» **Stored data**:
══════
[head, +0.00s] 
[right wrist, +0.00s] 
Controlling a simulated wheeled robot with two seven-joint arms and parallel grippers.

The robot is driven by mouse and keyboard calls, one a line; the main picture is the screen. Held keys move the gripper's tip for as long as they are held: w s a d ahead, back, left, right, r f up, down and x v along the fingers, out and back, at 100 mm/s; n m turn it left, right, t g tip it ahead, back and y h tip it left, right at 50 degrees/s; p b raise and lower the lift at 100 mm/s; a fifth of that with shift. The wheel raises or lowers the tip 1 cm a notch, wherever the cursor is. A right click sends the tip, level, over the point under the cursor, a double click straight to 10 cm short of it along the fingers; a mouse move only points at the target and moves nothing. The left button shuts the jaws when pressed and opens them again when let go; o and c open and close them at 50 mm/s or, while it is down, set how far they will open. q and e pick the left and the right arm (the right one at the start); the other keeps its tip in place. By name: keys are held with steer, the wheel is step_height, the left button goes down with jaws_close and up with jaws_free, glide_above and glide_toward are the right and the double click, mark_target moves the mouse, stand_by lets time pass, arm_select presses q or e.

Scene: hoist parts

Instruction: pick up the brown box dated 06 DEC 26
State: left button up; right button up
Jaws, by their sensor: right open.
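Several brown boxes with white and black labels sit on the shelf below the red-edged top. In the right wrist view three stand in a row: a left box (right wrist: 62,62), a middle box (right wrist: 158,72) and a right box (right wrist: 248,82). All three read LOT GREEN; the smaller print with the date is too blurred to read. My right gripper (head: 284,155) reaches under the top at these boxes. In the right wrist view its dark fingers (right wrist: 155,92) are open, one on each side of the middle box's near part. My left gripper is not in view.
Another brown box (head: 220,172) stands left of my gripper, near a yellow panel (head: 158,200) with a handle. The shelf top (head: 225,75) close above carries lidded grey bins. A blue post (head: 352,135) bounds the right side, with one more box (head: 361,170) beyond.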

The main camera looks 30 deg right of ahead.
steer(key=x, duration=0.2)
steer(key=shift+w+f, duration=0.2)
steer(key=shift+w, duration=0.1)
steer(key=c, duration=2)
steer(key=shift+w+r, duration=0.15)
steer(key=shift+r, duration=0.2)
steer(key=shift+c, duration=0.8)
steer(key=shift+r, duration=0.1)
══════
Repeat the whole listing exactly, keeping every line intact.

[head, +0.00s] 
[right wrist, +0.00s] 
Controlling a simulated wheeled robot with two seven-joint arms and parallel grippers.

The robot is driven by mouse and keyboard calls, one a line; the main picture is the screen. Held keys move the gripper's tip for as long as they are held: w s a d ahead, back, left, right, r f up, down and x v along the fingers, out and back, at 100 mm/s; n m turn it left, right, t g tip it ahead, back and y h tip it left, right at 50 degrees/s; p b raise and lower the lift at 100 mm/s; a fifth of that with shift. The wheel raises or lowers the tip 1 cm a notch, wherever the cursor is. A right click sends the tip, level, over the point under the cursor, a double click straight to 10 cm short of it along the fingers; a mouse move only points at the target and moves nothing. The left button shuts the jaws when pressed and opens them again when let go; o and c open and close them at 50 mm/s or, while it is down, set how far they will open. q and e pick the left and the right arm (the right one at the start); the other keeps its tip in place. By name: keys are held with steer, the wheel is step_height, the left button goes down with jaws_close and up with jaws_free, glide_above and glide_toward are the right and the double click, mark_target moves the mouse, stand_by lets time pass, arm_select presses q or e.

Scene: hoist parts

Instruction: pick up the brown box dated 06 DEC 26
State: left button up; right button up
Jaws, by their sensor: right open.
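Several brown boxes with white and black labels sit on the shelf below the red-edged top. In the right wrist view three stand in a row: a left box (right wrist: 62,62), a middle box (right wrist: 158,72) and a right box (right wrist: 248,82). All three read LOT GREEN; the smaller print with the date is too blurred to read. My right gripper (head: 284,155) reaches under the top at these boxes. In the right wrist view its dark fingers (right wrist: 155,92) are open, one on each side of the middle box's near part. My left gripper is not in view.
Another brown box (head: 220,172) stands left of my gripper, near a yellow panel (head: 158,200) with a handle. The shelf top (head: 225,75) close above carries lidded grey bins. A blue post (head: 352,135) bounds the right side, with one more box (head: 361,170) beyond.

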The main camera looks 30 deg right of ahead.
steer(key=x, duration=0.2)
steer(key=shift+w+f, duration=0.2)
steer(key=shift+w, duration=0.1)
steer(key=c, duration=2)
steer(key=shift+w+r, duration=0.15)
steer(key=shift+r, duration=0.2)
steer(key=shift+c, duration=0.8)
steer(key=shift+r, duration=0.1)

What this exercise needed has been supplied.